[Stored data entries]
--- Begin ---

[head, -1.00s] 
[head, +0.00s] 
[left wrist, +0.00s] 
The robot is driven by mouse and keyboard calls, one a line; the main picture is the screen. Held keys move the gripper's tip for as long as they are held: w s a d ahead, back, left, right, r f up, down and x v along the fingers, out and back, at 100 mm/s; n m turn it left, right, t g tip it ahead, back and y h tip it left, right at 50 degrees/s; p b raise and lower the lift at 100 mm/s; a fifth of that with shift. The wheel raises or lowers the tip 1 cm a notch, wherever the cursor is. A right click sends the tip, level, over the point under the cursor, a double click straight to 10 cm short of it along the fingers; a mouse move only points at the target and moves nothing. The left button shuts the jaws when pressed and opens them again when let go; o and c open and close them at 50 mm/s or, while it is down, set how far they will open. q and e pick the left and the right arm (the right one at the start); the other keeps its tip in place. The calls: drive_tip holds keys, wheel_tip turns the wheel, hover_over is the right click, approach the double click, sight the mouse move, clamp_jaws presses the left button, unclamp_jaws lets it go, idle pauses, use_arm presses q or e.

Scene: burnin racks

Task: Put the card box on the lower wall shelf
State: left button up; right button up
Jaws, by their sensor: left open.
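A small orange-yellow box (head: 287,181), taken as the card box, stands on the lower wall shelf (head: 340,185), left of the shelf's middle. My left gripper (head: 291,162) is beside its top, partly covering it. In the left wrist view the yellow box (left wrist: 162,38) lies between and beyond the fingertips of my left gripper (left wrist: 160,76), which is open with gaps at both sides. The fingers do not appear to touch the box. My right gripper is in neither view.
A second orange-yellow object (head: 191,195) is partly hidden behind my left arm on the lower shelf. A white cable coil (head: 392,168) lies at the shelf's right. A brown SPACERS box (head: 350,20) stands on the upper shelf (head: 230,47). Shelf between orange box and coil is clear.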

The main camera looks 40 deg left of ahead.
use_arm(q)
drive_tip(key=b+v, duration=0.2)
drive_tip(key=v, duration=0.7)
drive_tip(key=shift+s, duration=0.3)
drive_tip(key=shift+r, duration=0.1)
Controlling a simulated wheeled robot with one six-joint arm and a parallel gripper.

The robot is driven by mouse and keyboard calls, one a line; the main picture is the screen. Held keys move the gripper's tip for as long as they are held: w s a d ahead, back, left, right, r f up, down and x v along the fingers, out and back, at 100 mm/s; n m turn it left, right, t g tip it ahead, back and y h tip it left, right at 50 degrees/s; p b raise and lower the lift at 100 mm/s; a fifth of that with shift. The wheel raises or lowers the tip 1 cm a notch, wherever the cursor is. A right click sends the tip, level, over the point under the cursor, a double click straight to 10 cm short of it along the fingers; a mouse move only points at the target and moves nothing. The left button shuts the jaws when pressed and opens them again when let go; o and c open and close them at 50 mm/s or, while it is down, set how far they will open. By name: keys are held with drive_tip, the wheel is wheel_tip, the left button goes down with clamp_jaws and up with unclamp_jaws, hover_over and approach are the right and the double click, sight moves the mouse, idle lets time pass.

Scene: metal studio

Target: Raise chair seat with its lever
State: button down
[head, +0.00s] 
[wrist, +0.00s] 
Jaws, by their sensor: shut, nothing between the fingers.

--- End ---

*GOAL*: Output the records above in their entirety, exactly.

*FULL OUTPUT*:
[head, -1.00s] 
[head, +0.00s] 
[left wrist, +0.00s] 
The robot is driven by mouse and keyboard calls, one a line; the main picture is the screen. Held keys move the gripper's tip for as long as they are held: w s a d ahead, back, left, right, r f up, down and x v along the fingers, out and back, at 100 mm/s; n m turn it left, right, t g tip it ahead, back and y h tip it left, right at 50 degrees/s; p b raise and lower the lift at 100 mm/s; a fifth of that with shift. The wheel raises or lowers the tip 1 cm a notch, wherever the cursor is. A right click sends the tip, level, over the point under the cursor, a double click straight to 10 cm short of it along the fingers; a mouse move only points at the target and moves nothing. The left button shuts the jaws when pressed and opens them again when let go; o and c open and close them at 50 mm/s or, while it is down, set how far they will open. q and e pick the left and the right arm (the right one at the start); the other keeps its tip in place. The calls: drive_tip holds keys, wheel_tip turns the wheel, hover_over is the right click, approach the double click, sight the mouse move, clamp_jaws presses the left button, unclamp_jaws lets it go, idle pauses, use_arm presses q or e.

Scene: burnin racks

Task: Put the card box on the lower wall shelf
State: left button up; right button up
Jaws, by their sensor: left open.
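A small orange-yellow box (head: 287,181), taken as the card box, stands on the lower wall shelf (head: 340,185), left of the shelf's middle. My left gripper (head: 291,162) is beside its top, partly covering it. In the left wrist view the yellow box (left wrist: 162,38) lies between and beyond the fingertips of my left gripper (left wrist: 160,76), which is open with gaps at both sides. The fingers do not appear to touch the box. My right gripper is in neither view.
A second orange-yellow object (head: 191,195) is partly hidden behind my left arm on the lower shelf. A white cable coil (head: 392,168) lies at the shelf's right. A brown SPACERS box (head: 350,20) stands on the upper shelf (head: 230,47). Shelf between orange box and coil is clear.

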The main camera looks 40 deg left of ahead.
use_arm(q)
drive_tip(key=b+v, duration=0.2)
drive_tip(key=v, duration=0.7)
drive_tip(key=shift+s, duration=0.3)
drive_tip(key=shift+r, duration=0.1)
Controlling a simulated wheeled robot with one six-joint arm and a parallel gripper.

The robot is driven by mouse and keyboard calls, one a line; the main picture is the screen. Held keys move the gripper's tip for as long as they are held: w s a d ahead, back, left, right, r f up, down and x v along the fingers, out and back, at 100 mm/s; n m turn it left, right, t g tip it ahead, back and y h tip it left, right at 50 degrees/s; p b raise and lower the lift at 100 mm/s; a fifth of that with shift. The wheel raises or lowers the tip 1 cm a notch, wherever the cursor is. A right click sends the tip, level, over the point under the cursor, a double click straight to 10 cm short of it along the fingers; a mouse move only points at the target and moves nothing. The left button shuts the jaws when pressed and opens them again when let go; o and c open and close them at 50 mm/s or, while it is down, set how far they will open. By name: keys are held with drive_tip, the wheel is wheel_tip, the left button goes down with clamp_jaws and up with unclamp_jaws, hover_over and approach are the right and the double click, sight moves the mouse, idle lets time pass.

Scene: metal studio

Target: Raise chair seat with its lever
State: button down
[head, +0.00s] 
[wrist, +0.00s] 
Jaws, by their sensor: shut, nothing between the fingers.

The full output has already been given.